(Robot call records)
#####

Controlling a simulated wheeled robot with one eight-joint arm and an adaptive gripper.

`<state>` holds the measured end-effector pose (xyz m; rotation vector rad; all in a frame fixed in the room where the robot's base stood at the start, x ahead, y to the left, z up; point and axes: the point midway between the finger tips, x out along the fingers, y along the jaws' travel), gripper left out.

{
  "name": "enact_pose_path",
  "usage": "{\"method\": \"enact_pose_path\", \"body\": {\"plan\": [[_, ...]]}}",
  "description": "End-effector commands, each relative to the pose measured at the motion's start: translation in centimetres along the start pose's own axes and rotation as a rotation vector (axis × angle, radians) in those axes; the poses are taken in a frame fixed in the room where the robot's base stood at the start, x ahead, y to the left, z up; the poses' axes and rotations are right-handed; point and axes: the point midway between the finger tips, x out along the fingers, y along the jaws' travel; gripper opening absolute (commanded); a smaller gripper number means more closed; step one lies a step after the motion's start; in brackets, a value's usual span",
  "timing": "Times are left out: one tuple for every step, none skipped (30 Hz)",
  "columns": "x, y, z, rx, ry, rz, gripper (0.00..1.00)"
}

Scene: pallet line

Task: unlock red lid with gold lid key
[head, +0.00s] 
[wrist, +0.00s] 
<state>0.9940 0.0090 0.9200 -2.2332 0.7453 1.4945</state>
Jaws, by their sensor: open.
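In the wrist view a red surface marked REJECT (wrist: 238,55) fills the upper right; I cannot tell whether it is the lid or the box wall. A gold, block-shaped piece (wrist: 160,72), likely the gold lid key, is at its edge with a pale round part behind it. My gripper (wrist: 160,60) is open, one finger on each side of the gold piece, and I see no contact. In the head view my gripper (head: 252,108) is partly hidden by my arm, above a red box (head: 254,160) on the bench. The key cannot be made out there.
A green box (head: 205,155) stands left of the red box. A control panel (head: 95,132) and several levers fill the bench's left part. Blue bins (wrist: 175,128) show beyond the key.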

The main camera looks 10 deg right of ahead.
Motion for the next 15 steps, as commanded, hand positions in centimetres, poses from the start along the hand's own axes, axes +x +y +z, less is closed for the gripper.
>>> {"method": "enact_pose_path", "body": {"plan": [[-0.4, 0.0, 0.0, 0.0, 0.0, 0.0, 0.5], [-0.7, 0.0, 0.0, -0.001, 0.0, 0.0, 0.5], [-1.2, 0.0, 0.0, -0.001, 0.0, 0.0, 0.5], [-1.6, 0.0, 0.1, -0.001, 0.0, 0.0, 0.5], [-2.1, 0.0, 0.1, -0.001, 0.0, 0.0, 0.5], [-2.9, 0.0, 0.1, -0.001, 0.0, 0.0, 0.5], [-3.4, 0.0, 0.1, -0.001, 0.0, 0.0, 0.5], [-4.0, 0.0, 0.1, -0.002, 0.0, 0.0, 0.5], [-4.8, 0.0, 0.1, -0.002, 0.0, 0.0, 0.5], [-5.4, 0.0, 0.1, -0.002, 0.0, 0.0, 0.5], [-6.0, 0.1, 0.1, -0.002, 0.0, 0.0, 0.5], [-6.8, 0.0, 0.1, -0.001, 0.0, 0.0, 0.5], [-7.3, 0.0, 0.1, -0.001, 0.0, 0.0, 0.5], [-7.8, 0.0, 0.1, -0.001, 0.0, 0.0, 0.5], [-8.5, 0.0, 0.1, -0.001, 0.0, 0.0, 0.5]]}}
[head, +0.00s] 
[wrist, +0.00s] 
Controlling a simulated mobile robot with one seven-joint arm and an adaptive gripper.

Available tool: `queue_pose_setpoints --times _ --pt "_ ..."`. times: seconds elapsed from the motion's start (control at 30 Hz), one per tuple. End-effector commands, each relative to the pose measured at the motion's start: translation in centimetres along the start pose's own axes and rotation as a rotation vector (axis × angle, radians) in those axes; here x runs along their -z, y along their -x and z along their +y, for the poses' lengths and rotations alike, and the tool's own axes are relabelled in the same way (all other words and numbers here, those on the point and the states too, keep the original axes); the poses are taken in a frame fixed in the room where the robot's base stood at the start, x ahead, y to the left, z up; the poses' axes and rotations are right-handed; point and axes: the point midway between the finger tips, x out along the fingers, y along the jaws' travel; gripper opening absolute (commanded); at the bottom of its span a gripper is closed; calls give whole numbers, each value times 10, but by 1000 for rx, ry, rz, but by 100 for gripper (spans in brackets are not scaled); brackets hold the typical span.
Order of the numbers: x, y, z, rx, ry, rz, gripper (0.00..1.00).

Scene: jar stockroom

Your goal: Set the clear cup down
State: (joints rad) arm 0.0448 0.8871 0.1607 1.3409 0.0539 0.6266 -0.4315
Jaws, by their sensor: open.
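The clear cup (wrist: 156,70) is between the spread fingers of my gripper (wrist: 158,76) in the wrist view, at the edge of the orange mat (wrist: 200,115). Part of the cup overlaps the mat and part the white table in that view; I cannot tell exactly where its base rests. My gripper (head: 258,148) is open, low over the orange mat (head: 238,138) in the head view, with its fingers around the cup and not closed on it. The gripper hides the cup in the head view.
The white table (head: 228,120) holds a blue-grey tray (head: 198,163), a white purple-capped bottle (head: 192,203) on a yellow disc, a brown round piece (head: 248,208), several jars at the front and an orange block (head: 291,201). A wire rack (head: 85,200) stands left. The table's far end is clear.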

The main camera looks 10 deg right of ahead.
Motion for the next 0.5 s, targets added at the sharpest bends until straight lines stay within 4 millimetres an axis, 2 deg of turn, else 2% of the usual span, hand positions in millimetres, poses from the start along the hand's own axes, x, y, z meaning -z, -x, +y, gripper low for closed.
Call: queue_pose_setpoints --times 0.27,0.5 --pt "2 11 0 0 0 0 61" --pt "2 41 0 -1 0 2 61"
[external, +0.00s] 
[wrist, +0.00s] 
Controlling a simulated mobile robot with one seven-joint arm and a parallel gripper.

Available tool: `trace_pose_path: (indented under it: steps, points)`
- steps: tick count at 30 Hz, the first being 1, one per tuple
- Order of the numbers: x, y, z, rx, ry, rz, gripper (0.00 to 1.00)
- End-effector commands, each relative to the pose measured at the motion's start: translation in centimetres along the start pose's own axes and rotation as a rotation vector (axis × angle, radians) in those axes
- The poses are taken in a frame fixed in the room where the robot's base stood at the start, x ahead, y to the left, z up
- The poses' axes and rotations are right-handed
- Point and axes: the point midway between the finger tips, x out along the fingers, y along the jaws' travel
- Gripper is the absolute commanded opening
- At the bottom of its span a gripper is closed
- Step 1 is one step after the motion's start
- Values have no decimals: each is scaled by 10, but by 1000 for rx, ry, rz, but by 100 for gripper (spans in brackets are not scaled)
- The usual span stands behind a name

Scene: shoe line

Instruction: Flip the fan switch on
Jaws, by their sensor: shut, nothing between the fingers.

#####

_Task prompt_
Copy each line above that contains the word "name".

_Full output_
  "name": "enact_pose_path",
- The usual span stands behind a name

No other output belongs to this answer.